Reinforcing company culture at the on-boarding stage and consistently within teams defines how people treat each other and sets the scene for interaction and good communication. It may seem superfluous to the immediate problem of solving talent gaps but aligning the recruitment process with the day-to-day culture will make for better engaged employees who are more likely to build stronger bonds from the outset and less likely to leave you at a crucial period of delivery.

When it comes to digital marketers, the creators at the helm of experience technologies, the emphasis is often less on specific technical skills and more on finding candidates with the right attitude and a desire to learn. After all, marketing skills are transferable from system to system. It’s the hungry candidates, happy to put the hours in to teach themselves, who will stand out.

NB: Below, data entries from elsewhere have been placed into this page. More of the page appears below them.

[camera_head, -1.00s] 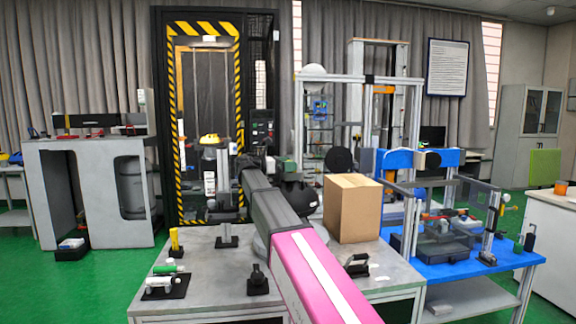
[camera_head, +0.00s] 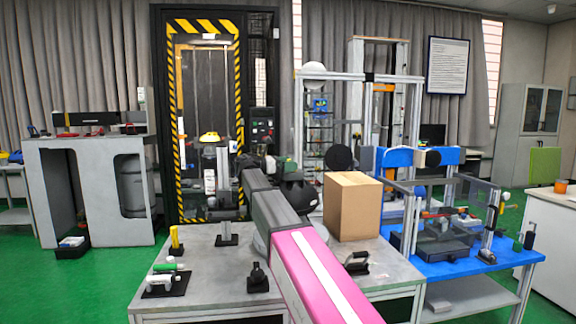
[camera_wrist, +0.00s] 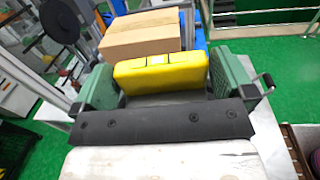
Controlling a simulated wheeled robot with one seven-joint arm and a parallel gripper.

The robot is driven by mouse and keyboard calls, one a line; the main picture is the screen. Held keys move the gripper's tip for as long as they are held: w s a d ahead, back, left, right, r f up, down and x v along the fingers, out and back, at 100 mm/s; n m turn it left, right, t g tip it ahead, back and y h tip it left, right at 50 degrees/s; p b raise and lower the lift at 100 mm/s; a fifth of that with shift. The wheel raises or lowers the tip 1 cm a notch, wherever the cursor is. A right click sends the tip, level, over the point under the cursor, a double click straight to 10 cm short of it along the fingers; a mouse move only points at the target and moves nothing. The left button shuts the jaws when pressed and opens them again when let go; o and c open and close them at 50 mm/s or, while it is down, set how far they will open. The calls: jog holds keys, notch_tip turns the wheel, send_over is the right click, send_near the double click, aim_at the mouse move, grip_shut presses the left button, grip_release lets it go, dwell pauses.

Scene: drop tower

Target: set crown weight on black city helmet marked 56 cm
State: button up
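In the wrist view, my gripper (camera_wrist: 163,80) has a green finger on each side of a yellow block (camera_wrist: 160,74). The block fills the space between the fingers and appears held. In the head view, my arm hides most of the gripper and the block. A rounded black shape (camera_head: 298,192) shows beside my arm, left of the cardboard box; I cannot tell whether it is a helmet or part of my arm. Another round black object (camera_head: 339,158) shows behind the box. No 56 cm marking is readable.
The cardboard box (camera_head: 352,207) stands on the grey table (camera_head: 212,278). Small fixtures stand on the table's left. A blue bench (camera_head: 478,264) with clear guards is at right.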

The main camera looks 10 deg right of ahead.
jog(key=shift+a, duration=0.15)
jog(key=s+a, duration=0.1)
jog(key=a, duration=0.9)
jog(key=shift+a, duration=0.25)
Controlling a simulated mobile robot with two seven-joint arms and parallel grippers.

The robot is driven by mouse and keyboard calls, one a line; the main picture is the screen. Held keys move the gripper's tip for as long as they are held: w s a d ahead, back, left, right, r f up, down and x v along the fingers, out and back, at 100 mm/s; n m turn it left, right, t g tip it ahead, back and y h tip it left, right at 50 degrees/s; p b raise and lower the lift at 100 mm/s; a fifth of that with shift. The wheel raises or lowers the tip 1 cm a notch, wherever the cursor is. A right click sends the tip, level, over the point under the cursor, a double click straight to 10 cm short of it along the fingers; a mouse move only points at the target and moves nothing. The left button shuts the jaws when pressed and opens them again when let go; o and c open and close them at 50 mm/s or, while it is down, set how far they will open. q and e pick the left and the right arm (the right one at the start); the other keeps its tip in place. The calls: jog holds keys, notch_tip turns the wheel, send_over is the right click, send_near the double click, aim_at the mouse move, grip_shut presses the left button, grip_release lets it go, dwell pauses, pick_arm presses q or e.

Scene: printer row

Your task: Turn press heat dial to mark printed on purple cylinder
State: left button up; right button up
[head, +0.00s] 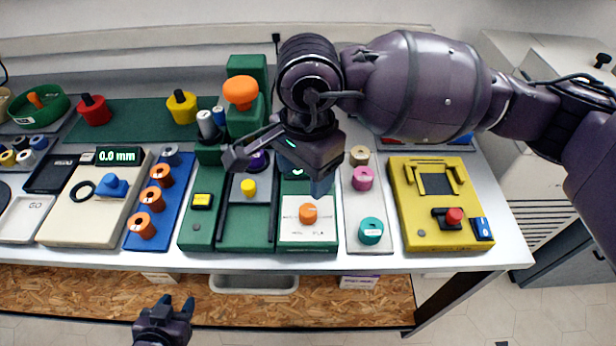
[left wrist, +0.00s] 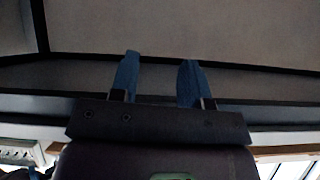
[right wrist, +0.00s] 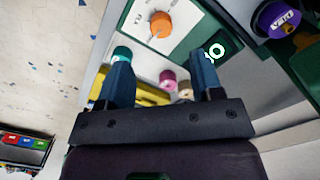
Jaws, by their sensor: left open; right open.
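The press is the green machine (head: 198,240) in the middle of the table. Its white panel (head: 292,236) carries an orange dial (head: 308,213), which also shows in the right wrist view (right wrist: 160,24). The purple cylinder (head: 258,160) is partly hidden by my right gripper in the head view. The right wrist view shows its end (right wrist: 283,18) with a white print too small to read. My right gripper (head: 280,170) is open and empty above the press, with the dial beyond its fingertips. My left gripper (head: 175,304) is open and empty in front of the table.
A dark display (right wrist: 215,52) with bright green marks is beside the panel. On the right, a white strip (head: 352,225) holds teal, pink and tan spools, beside a yellow device (head: 420,225). On the left, a blue strip (head: 152,220) holds several orange spools.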

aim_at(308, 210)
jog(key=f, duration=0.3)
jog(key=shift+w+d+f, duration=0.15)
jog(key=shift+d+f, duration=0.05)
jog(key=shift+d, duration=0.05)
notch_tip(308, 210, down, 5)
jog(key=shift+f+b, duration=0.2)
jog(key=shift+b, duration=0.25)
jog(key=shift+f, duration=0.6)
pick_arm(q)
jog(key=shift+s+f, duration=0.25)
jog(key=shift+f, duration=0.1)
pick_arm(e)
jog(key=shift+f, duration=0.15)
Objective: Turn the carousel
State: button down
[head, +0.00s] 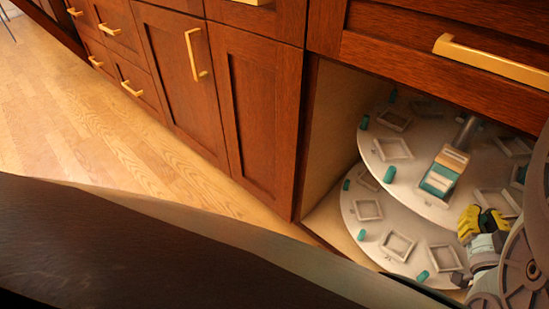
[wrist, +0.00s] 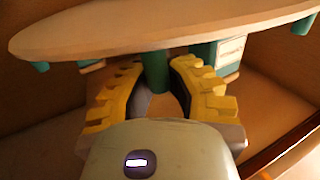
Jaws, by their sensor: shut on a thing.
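The carousel is in an open corner cabinet at the right of the head view. It has a round white upper tier (head: 420,195) and a lower tier (head: 405,248) on a grey post (head: 466,132). Teal pegs and square white frames are set around the tiers. My gripper (head: 482,220), with yellow fingers, is at the upper tier's near right edge. In the wrist view my gripper (wrist: 156,72) has its fingers on both sides of a teal peg (wrist: 154,74) just below a tier's edge (wrist: 150,32). It is shut on that peg. The fingertip contact is partly hidden.
A teal and cream box (head: 441,176) stands in a frame on the upper tier. The cabinet's side panel (head: 325,130) is left of the carousel, and a drawer front (head: 440,55) overhangs it. Wooden floor (head: 90,130) is clear at the left.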

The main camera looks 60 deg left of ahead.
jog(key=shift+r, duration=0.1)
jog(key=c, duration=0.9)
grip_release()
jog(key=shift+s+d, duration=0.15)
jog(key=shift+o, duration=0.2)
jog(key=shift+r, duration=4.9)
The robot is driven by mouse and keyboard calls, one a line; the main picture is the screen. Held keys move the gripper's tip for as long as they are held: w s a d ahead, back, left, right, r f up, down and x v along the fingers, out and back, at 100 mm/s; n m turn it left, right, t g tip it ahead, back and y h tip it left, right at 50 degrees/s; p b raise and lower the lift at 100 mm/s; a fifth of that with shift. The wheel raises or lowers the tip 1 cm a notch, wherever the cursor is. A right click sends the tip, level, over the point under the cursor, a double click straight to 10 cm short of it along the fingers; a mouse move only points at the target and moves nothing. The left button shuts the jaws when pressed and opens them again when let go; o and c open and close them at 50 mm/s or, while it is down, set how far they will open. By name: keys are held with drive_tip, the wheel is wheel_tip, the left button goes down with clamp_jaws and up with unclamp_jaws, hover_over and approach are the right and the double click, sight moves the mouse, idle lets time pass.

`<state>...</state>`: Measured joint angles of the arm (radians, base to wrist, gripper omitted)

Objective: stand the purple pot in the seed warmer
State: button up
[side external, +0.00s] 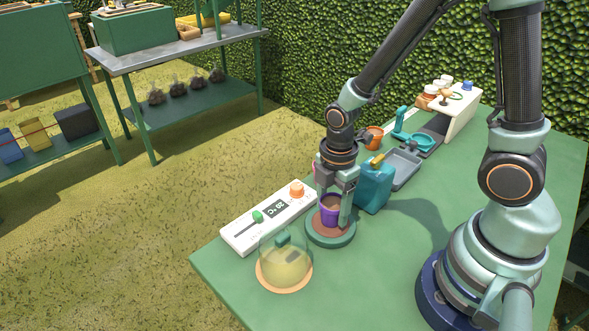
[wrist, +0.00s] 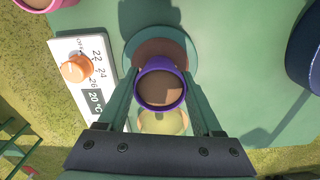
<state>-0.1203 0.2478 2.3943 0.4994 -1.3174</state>
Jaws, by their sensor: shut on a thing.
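The purple pot (side external: 329,214), filled with brown soil, is upright between the fingers of my gripper (side external: 335,217). In the wrist view the fingers close on both sides of the pot (wrist: 161,88). Under it is the seed warmer's round green base (side external: 331,241) with a reddish-brown plate. In the wrist view the plate (wrist: 155,48) shows beyond the pot. I cannot tell whether the pot's bottom touches the plate. A white control panel (side external: 243,236) with an orange knob (side external: 297,188), a green slider and a 20 °C display lies to the left.
A clear dome (side external: 284,262) stands on an orange ring close in front of the base. A teal watering can (side external: 374,187) stands close behind right. Grey trays (side external: 404,167), an orange pot (side external: 375,137) and a white rack (side external: 459,113) are farther back. The table's front right is clear.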

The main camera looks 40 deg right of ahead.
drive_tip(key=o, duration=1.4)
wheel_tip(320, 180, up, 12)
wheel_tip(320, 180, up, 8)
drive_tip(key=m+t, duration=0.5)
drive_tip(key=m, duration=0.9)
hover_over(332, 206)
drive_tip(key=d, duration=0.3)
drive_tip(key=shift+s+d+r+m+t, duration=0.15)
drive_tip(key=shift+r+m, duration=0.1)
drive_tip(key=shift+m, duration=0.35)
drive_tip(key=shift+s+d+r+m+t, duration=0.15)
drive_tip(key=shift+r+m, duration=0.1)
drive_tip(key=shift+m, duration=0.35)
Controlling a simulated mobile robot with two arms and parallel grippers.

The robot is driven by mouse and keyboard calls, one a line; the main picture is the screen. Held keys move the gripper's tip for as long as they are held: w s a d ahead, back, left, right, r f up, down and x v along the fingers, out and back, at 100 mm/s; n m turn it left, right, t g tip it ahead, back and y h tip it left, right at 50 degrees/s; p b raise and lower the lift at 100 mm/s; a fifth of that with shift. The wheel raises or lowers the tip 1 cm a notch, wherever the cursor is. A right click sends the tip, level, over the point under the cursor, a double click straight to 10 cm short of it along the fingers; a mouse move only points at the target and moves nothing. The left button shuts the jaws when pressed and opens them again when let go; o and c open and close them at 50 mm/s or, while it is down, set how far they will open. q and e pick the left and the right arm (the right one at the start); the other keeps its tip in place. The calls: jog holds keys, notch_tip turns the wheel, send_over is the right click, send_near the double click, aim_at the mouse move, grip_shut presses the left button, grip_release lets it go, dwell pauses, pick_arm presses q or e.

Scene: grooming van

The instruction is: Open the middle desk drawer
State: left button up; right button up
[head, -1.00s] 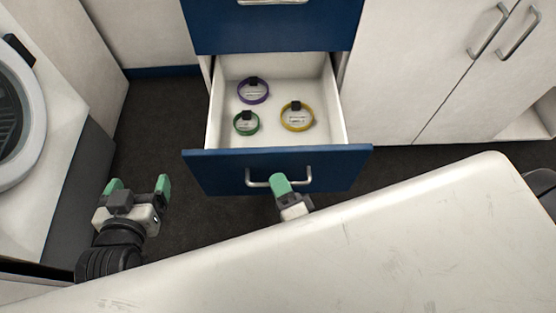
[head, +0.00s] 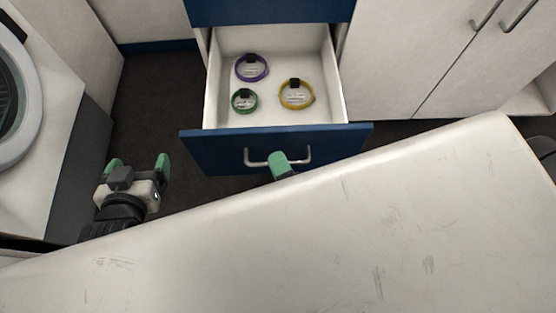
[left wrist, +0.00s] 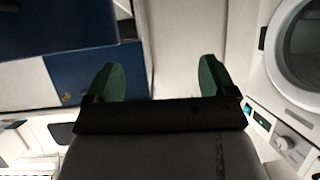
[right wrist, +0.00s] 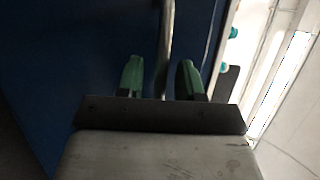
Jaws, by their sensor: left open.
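The blue-fronted drawer (head: 222,152) stands pulled out in the head view, below another blue drawer front (head: 270,10). Its white inside holds a purple ring band (head: 240,73), a green one (head: 235,108) and a yellow one (head: 309,100). My right gripper (head: 279,165) is at the drawer's metal handle (head: 254,162). In the right wrist view the handle bar (right wrist: 168,40) runs between its part-closed green fingers (right wrist: 160,75), though contact is hard to see. My left gripper (head: 137,168) is open and empty, left of the drawer; it also shows in the left wrist view (left wrist: 160,78).
A pale, scratched tabletop (head: 330,230) fills the lower foreground and hides much of my right arm. A washer-like machine (head: 40,130) stands at left. White cupboards (head: 410,60) stand at right. Dark floor (head: 150,110) is clear between machine and drawer.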

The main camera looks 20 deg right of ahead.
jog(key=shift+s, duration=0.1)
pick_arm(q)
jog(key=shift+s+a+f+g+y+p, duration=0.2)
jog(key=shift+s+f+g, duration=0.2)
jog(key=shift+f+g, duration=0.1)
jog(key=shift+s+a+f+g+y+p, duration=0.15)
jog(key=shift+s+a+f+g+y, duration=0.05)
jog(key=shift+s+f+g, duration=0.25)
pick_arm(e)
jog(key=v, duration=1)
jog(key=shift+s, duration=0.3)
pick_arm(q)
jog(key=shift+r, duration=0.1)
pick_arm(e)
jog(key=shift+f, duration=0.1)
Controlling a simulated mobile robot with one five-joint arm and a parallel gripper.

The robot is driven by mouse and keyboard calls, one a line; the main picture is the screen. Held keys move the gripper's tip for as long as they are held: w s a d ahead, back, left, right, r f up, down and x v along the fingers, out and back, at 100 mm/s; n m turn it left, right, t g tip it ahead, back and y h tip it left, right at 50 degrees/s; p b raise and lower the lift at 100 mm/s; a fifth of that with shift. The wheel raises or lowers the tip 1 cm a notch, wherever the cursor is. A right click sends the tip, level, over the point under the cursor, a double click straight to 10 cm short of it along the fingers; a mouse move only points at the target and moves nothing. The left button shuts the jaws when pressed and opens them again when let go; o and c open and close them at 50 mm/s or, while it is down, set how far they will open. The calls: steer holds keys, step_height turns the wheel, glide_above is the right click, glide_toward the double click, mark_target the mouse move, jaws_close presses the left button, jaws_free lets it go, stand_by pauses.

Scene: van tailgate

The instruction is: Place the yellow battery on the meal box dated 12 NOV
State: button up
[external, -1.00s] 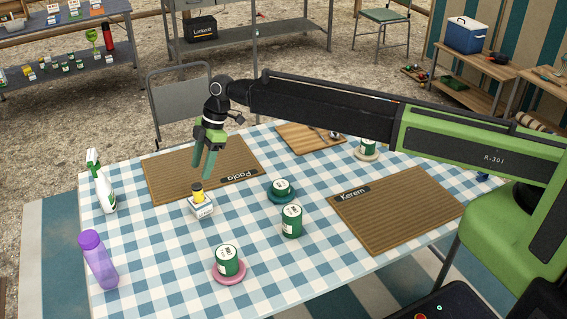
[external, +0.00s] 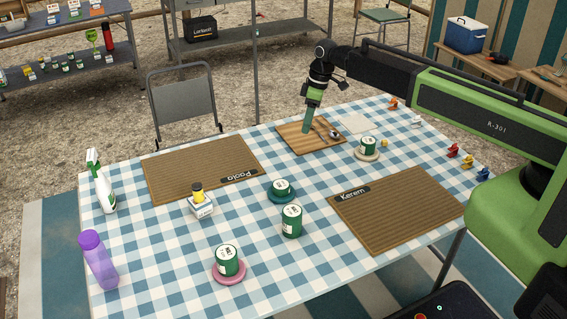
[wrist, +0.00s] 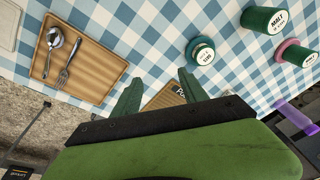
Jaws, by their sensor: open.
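The yellow battery (external: 197,190), with a dark top or band, stands upright on a small white box (external: 201,208) at the left of the table. The box has a printed label on its front, too small to read, so I cannot confirm the 12 NOV date. My gripper (external: 307,130) is open and empty, pointing down over the wooden board at the back of the table, well apart from the battery. In the wrist view my gripper (wrist: 157,80) shows both fingers spread with nothing between them. Neither the battery nor the box shows clearly there.
The wooden board (external: 295,143) holds a spoon and fork. Green tins (external: 291,221) stand mid-table, some on coloured saucers. Brown mats (external: 175,180) lie left and right. A purple bottle (external: 97,262) and white spray bottle (external: 105,192) stand at the left edge.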

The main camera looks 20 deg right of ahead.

A growing trend across digital are skills coalitions; informal communities built for knowledge sharing and skills transfer. They are usually small groups created for mentoring within the workplace. It’s a great way to build some basic knowledge but not an environment in which to gain an in-depth understanding of new skills and techniques. However, it’s this kind of proactive self-service approach that will likely characterize the future spread of specialist skills, alongside more formal training.

A key priority for any CEO in the digital age has to be a focus on keeping highly skilled employees which means keeping them happy. This applies to every stage of an employee’s tenure, from recruitment to exit. And remember, when people leave, keep the relationship in good health; ex-employees can be advocates or terrorists. I know which I’d opt for.